Opportune sensing of ammonia (NH(3)) gas is industrially important for avoiding hazards. With the advent of nanostructured 2D materials, it is felt vital to miniaturize the detector architecture so as to attain more and more efficacy with simultaneous cost reduction. Adaptation of layered transition metal dichalcogenide as the host may be a potential answer to such challenges. The current study presents a theoretical in-depth analysis regarding improvement in efficient detection of NH(3) using layered vanadium di-selenide (VSe(2)) with the introduction of point defects.
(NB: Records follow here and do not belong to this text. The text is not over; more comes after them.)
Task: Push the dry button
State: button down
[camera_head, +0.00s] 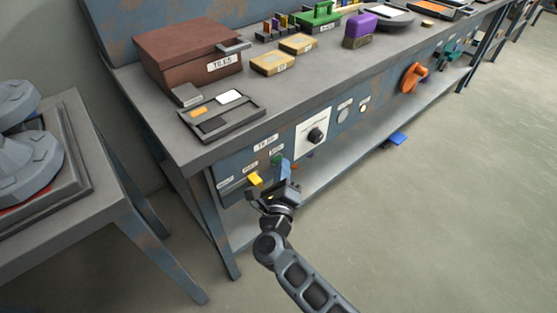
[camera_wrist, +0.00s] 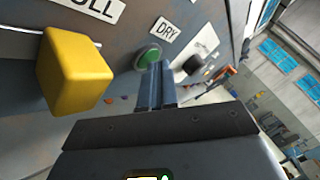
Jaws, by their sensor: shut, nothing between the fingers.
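The dry button is a round green button (camera_wrist: 149,57) in a pale ring on the bench's front panel, beside a white label reading DRY (camera_wrist: 164,31). In the head view the green button (camera_head: 277,159) sits just above my gripper (camera_head: 285,165). My gripper is shut and empty. In the wrist view its fingertips (camera_wrist: 156,70) point at the panel and overlap the lower right edge of the button. I cannot tell whether they touch it.
A yellow block-shaped handle (camera_wrist: 75,72) sticks out left of the button. A black knob (camera_head: 315,135) on a white plate is to the right, with an orange handle (camera_head: 412,77) farther along. A lower shelf (camera_head: 330,170) runs below the panel.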

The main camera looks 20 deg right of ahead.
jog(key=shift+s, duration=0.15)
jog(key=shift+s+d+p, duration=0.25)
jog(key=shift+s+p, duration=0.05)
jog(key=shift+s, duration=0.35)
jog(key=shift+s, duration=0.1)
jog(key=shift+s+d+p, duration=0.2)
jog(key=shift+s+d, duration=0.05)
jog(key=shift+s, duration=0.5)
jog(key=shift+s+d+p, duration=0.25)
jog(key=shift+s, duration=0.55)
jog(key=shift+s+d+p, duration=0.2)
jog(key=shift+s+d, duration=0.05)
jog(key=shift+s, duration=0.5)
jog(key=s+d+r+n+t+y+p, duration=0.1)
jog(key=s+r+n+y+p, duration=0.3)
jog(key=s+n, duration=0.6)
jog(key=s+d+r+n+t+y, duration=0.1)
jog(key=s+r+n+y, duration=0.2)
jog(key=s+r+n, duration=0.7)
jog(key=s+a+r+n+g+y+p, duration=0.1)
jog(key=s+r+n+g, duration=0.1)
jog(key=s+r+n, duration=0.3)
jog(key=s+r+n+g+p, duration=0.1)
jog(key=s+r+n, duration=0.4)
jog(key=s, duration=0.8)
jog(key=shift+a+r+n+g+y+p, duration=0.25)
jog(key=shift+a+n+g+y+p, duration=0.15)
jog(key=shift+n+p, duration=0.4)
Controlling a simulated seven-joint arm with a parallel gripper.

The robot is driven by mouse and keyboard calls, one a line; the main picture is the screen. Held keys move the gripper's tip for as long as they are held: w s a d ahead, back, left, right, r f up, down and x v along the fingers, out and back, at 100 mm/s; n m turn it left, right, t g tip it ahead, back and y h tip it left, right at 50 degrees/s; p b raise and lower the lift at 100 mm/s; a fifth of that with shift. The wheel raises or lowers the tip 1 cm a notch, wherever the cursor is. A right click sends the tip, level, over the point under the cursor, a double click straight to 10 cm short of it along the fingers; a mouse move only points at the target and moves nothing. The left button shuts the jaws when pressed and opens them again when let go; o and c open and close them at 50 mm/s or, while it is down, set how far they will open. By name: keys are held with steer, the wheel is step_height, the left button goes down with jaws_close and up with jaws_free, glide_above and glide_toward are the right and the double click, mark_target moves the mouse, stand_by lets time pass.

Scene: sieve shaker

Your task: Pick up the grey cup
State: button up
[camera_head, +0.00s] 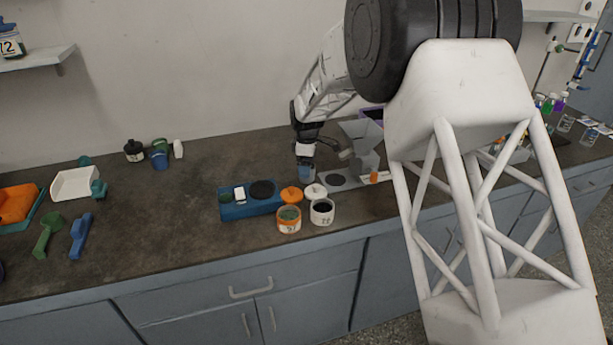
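A pale grey-white cup (322,218) with dark contents and a mark on its side stands upright near the counter's front edge. A similar orange cup (289,226) stands close to its left. A small blue-grey cup (306,174) sits farther back, directly under my gripper (305,160). My gripper points down at this blue-grey cup, behind the two front cups. The fingertips are small and partly dark here, so I cannot tell whether they are open, shut or touching the cup.
An orange lid (291,195) and a pale lid (315,190) lie just behind the front cups. A blue base (232,212) lies left, a grey funnel-shaped device (362,145) right. A white scoop tray (75,184) is far left. The counter's left middle is clear.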

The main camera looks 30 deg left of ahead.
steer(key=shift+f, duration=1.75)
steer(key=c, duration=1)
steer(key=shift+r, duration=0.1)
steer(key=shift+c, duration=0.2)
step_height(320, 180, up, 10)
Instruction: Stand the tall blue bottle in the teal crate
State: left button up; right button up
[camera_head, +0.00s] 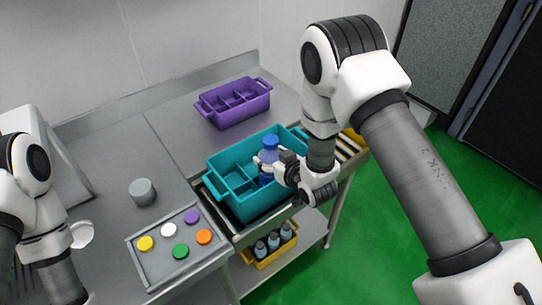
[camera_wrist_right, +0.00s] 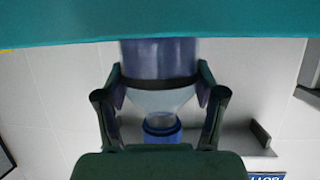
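The tall blue bottle (camera_head: 268,156) is upright over the right part of the teal crate (camera_head: 254,208), its lower part hidden behind the crate wall and my gripper. My right gripper (camera_head: 283,170) comes in from the right and is shut on the bottle. In the right wrist view, its fingers (camera_wrist_right: 160,88) press both sides of the bottle (camera_wrist_right: 160,62) near its shoulder, with the blue cap between them. The teal crate wall (camera_wrist_right: 60,27) hides the bottle's base, so I cannot tell if it touches the crate floor. My left gripper is out of view.
A purple divided crate (camera_head: 233,113) stands behind on the counter. A grey tray (camera_head: 150,272) with several coloured discs lies at front left, near a grey cylinder (camera_head: 143,192). A yellow crate (camera_head: 263,262) of bottles sits on the lower shelf.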

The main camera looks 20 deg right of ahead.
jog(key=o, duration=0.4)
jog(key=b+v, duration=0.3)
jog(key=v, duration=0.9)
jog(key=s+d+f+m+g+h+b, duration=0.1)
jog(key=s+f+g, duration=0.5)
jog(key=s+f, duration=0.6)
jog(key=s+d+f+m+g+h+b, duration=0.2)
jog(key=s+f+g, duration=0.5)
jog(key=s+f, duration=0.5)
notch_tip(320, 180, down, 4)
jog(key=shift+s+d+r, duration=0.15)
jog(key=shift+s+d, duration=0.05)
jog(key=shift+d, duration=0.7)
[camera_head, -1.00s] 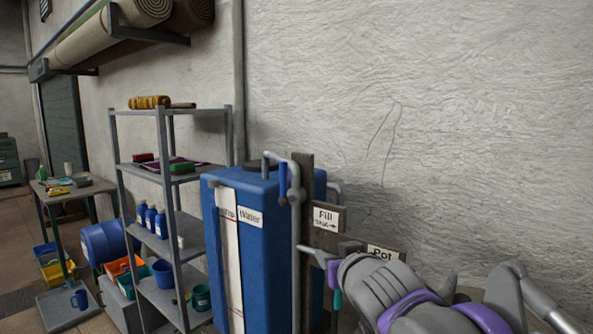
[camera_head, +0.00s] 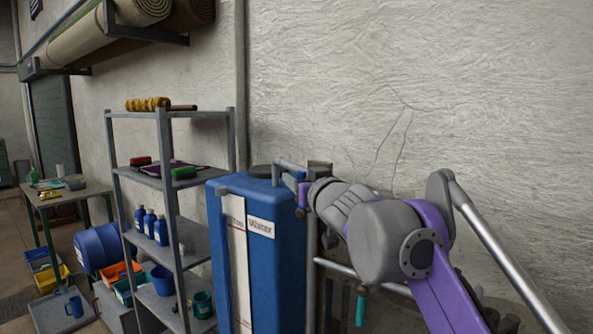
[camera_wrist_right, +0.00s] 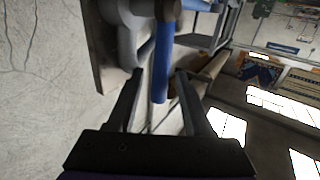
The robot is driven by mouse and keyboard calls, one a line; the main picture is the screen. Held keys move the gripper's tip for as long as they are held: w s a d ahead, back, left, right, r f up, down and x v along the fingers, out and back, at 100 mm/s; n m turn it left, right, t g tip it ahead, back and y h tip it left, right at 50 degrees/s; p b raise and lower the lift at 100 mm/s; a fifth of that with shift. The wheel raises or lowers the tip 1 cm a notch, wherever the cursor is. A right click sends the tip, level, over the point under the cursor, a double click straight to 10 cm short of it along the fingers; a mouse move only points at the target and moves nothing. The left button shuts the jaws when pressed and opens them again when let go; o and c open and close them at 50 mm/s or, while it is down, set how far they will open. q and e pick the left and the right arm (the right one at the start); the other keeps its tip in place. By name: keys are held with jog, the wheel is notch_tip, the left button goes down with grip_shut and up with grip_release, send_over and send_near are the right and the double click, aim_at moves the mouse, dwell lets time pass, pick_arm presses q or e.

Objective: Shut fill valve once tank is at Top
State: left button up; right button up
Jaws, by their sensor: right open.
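The blue water tank (camera_head: 278,285) stands against the wall with a white vertical strip (camera_head: 239,270) and a "Water" label on its front. I cannot read a water level. The grey pipe (camera_head: 290,166) bends at the tank's top right. In the right wrist view, the fill valve's blue handle (camera_wrist_right: 160,80) hangs from the pipe and lies between my right gripper's (camera_wrist_right: 158,78) two fingers, which are open. I see no clear grip contact. In the head view my right gripper (camera_head: 306,188) is at the pipe and mostly hides the valve. My left gripper is out of view.
A second, teal handle (camera_head: 360,306) hangs lower, below my right arm. A grey shelf rack (camera_head: 140,113) with bottles and tubs stands left of the tank. A table (camera_head: 65,195) is farther left. Bare wall is behind my arm.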

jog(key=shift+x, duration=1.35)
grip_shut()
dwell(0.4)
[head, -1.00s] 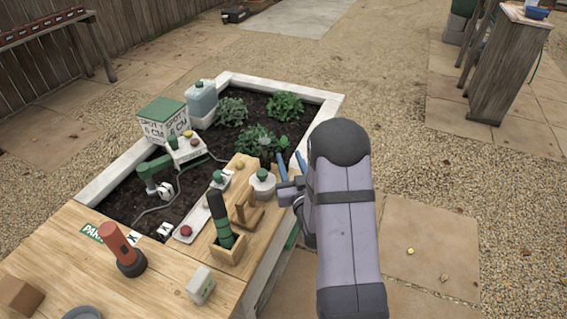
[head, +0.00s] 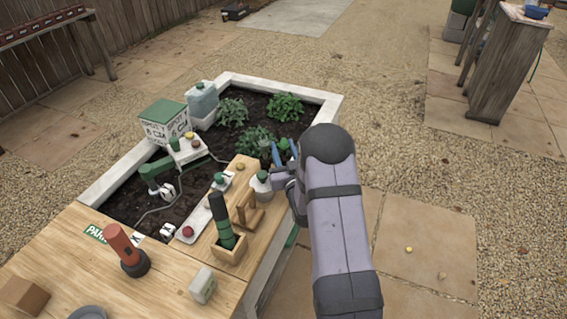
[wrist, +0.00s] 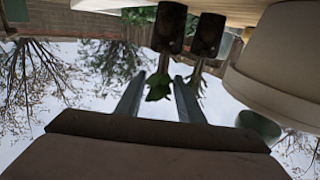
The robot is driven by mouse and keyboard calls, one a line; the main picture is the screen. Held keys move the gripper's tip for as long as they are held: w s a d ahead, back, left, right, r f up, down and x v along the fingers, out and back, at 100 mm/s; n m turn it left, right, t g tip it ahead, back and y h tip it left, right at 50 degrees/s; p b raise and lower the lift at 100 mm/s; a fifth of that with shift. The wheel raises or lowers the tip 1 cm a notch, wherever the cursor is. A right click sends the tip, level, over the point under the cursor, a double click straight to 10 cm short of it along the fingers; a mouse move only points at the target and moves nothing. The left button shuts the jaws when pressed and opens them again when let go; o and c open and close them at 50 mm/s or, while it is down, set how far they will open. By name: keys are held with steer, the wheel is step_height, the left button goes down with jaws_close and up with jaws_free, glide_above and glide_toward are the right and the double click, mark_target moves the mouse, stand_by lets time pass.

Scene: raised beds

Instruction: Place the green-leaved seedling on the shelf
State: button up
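The green-leaved seedling (wrist: 158,88) shows in the wrist view, which is upside down, with a dark root plug against a pale wooden surface. A second seedling (wrist: 198,82) with duller, narrow leaves and a similar dark plug stands close to its right in that view. My gripper (wrist: 160,78) is open, with one finger on each side of the green leaves in the picture; I cannot tell how far beyond the fingertips the plug is. In the head view my gripper (head: 284,153) is at the bed's right edge, and the seedlings are mostly hidden there. A likely shelf (head: 44,30) stands by the fence.
A wooden block holder (head: 247,213) and a green-handled tool (head: 222,220) stand on the bench.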

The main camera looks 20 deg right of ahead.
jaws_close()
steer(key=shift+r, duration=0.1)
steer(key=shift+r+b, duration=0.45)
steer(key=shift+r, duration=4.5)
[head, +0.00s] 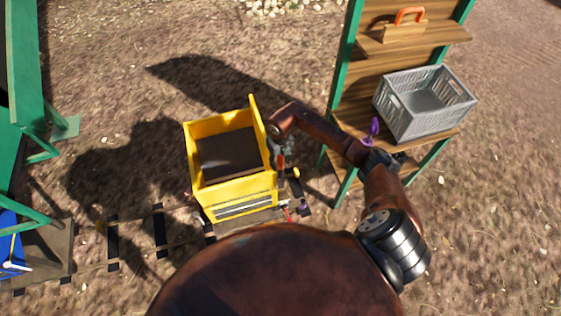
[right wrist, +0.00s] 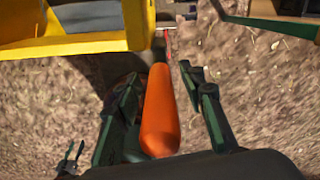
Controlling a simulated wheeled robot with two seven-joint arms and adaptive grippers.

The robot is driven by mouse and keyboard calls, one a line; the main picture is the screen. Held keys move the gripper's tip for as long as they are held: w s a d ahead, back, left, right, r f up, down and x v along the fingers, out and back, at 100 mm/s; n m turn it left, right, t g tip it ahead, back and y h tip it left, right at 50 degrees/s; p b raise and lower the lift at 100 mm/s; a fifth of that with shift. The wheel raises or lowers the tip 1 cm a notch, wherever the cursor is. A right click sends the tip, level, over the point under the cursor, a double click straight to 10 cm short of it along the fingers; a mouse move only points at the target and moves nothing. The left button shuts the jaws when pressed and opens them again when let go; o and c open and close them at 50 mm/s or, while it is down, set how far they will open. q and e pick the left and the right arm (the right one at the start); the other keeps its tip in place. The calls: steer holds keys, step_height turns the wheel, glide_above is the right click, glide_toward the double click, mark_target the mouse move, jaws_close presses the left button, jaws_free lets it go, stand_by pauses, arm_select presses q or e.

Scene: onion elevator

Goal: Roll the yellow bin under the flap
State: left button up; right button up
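The yellow bin (head: 226,193) is an open-topped box with a dark interior, standing at the right part of a rail track in the head view. Its yellow edge shows at the top left of the right wrist view (right wrist: 75,43). My right gripper (head: 283,150) is beside the bin's right side. In the wrist view its dark fingers (right wrist: 163,80) are apart, on either side of an orange handle (right wrist: 160,115); a gap shows on the right. The green structure (head: 22,75) stands at the left; I cannot tell which part is the flap. My left gripper is out of view.
The rail track (head: 160,230) runs left from the bin toward the green structure and a blue object (head: 10,245). A wooden shelf (head: 385,62) with green posts stands right, holding a grey crate (head: 400,122). The track left of the bin looks clear.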

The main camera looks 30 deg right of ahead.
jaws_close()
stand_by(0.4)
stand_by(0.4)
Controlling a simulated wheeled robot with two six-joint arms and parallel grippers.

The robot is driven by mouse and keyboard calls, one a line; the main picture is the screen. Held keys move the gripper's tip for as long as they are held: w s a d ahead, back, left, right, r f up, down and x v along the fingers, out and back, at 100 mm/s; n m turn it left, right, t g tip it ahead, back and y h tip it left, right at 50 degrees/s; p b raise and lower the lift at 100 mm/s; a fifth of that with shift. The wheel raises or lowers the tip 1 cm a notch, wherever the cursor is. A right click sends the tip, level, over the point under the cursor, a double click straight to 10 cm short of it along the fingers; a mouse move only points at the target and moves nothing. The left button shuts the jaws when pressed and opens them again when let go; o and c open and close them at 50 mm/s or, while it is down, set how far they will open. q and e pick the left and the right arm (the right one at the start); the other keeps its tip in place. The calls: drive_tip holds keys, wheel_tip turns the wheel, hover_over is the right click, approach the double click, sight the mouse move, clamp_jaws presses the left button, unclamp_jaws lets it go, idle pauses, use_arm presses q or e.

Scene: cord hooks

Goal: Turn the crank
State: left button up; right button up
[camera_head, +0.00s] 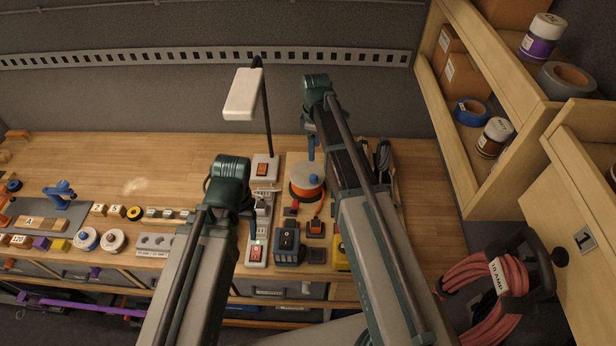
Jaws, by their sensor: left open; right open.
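My left gripper (252,226) is open over the power strip, to the left of the dial and nearer me. Neither gripper holds anything that I can see. Part of the area right of the dial is hidden by my right arm.
A power strip (257,252) with a red switch, a blue switch box (289,245) and a lamp (243,95) stand close by. Shelves (440,95) rise at the right. Red cord (487,277) hangs on a black hook. The bench's back left is mostly clear.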

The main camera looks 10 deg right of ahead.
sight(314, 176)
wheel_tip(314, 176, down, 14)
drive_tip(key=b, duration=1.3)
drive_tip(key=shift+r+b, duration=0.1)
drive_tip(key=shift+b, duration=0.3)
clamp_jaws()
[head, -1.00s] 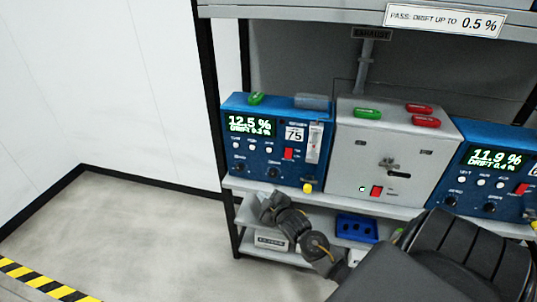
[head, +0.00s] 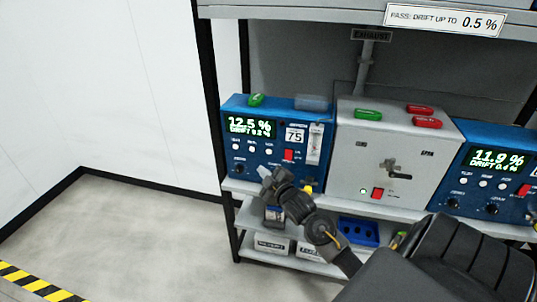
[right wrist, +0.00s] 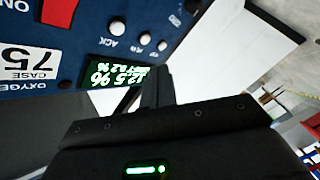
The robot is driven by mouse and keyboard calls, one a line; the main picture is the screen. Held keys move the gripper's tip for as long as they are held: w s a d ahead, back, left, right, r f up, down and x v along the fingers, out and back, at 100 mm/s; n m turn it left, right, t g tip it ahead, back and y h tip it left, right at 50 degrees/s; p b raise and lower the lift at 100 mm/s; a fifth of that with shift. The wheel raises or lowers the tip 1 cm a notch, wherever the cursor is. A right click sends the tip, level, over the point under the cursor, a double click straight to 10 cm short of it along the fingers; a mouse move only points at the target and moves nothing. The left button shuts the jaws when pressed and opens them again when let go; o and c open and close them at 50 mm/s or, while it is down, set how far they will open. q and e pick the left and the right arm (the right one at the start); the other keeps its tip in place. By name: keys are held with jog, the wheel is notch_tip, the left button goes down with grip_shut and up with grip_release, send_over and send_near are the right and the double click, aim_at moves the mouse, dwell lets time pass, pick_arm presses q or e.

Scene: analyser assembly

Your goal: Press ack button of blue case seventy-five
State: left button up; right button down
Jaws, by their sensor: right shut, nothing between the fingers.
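Blue case seventy-five (head: 310,172) stands at the left end of the shelf, with a green display (head: 250,127) reading 12.5 %. Three white round buttons sit in a row below the display. The ack button (head: 269,151) is the rightmost of these; in the right wrist view the ACK button (right wrist: 116,27) shows upside down beside its label. My right gripper (head: 265,173) is shut and empty, in front of the lower face of the case, below the buttons, hiding part of that face. In the right wrist view its fingers (right wrist: 157,86) appear near the display, apart from the ack button. My left gripper is not in view.
A grey box (head: 345,165) with a lever and red switch stands just right of the case; another blue case (head: 485,185) is beyond it. A yellow knob (head: 308,187) is at the case's lower right. A blue tray (head: 357,231) sits on the shelf below. Left floor is clear.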

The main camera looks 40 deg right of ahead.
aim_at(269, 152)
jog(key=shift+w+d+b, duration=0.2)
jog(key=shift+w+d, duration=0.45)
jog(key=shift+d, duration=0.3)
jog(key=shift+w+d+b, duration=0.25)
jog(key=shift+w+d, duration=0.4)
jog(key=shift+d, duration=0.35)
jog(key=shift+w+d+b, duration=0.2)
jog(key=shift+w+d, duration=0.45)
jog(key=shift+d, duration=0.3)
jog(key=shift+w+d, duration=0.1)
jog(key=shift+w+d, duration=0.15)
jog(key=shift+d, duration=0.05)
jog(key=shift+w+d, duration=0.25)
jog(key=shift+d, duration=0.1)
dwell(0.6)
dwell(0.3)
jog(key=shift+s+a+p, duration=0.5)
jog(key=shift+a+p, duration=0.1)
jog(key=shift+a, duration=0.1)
The poor affinity between VSe(2) and NH(3) forbids the use of the former in the nano-sensing device’s fabrications. The adsorption and electronic properties of VSe(2) nanomaterials can be tuned with defect induction, which would modulate the sensing properties. The introduction of Se vacancy to pristine VSe(2) was found to cause about an eight-fold increase (from −012 eV to −0.97 eV) in adsorption energy. A charge transfer from the N 2p orbital of NH(3) to the V 3d orbital of VSe(2) has been observed to cause appreciable NH(3) detection by VSe(2). In addition to that, the stability of the best-defected system has been confirmed through molecular dynamics simulation, and the possibility of repeated usability has been analyzed for calculating recovery time. Our theoretical results clearly indicate that Se-vacant layered VSe(2) can be an efficient NH(3) sensor if practically produced in the future. The presented results will thus potentially be useful for experimentalists in designing and developing VSe(2)-based NH(3) sensors.